The consultation took place during an October 2022 online coming together of 26 participants, representing NGOs and several state actors from both sides of the border as well as the European Migration Network who employs one of the report’s authors, Emily Cunniffe.
So basically what you had was a zoom room full of paid NGO activists sitting around at the expense of the taxpayer discussing “otherness.”
The most accurate description of the participants contained in the report is that they have “an interest” in migrancy. Indeed, they do. Just as McDonald’s have an interest in food production. Some of them are described as providing advice, and “some were purely advocacy organisations.”
This is important to note, because none of them are actual migrants themselves, other than maybe a small number who have gotten a job with these NGOs, so the entire section about the “experiences” of migrants is not the experience of migrants at all. They are mostly the opinions of paid members of a class whose business is the promotion of migrancy.
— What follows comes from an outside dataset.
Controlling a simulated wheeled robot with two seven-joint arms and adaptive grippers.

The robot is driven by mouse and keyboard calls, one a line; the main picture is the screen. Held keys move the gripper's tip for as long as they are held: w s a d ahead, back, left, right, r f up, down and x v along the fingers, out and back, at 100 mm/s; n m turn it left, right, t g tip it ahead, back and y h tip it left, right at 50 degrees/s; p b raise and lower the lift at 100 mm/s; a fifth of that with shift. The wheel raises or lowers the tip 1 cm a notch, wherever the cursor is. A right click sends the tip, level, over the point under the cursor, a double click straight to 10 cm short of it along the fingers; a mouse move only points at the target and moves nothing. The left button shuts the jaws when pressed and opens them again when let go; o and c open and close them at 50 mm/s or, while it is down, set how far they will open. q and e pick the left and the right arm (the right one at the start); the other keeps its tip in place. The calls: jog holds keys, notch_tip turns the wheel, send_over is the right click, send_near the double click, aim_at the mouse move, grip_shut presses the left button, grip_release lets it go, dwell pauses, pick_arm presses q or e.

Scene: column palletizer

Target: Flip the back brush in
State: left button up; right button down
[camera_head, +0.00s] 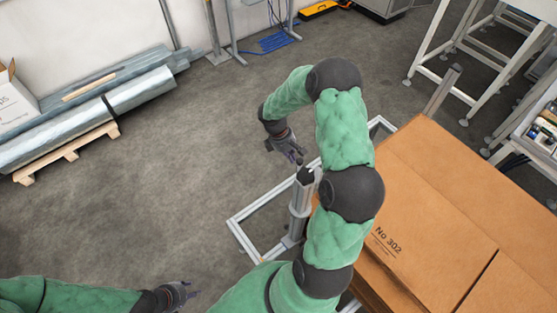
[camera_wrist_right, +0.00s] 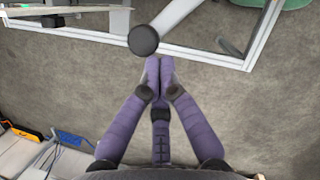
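I cannot identify a back brush with certainty. A grey upright post (camera_head: 301,205) with a dark top stands on a metal floor frame (camera_head: 240,221) in the head view. In the right wrist view a round black end (camera_wrist_right: 143,40) sits on a grey bar, just beyond my fingertips and apart from them.
Large cardboard boxes (camera_head: 415,215) are stacked right of the post. Wrapped rolls (camera_head: 140,91) lie on a wooden pallet (camera_head: 70,151) at the left. White metal stands (camera_head: 455,50) are at the upper right. The floor (camera_head: 165,190) between is clear.

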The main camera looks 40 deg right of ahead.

Thus when you read something like the following, this has about as much veracity as me claiming to have some insight into the inner world of my terrier dogs. Other than I know them better and have spent more time with them than “advocacy groups” have with those whom they claim to represent and whose experiences they somehow feel that they are somehow qualified to interpret and pass on.
So, it was basically a zoom room full of tax payer funded professionals sitting around telling someone with a set of coloured markers and a flip chart what they think “people of colour” – especially “people of colour” who might also be gay, illiterate, have no legal documentation, not know where they are coming from or going to, and experienced multiple experiences of being “othered” by random racists on the bus between Newry and Drogheda – think.
Bullshit is what I say. And forgive me, if I also refuse to accept yet another of the reports spawned by this highly lucrative world as being on the same footing as Marie Curie’s 1903 doctoral thesis on radioactive substances.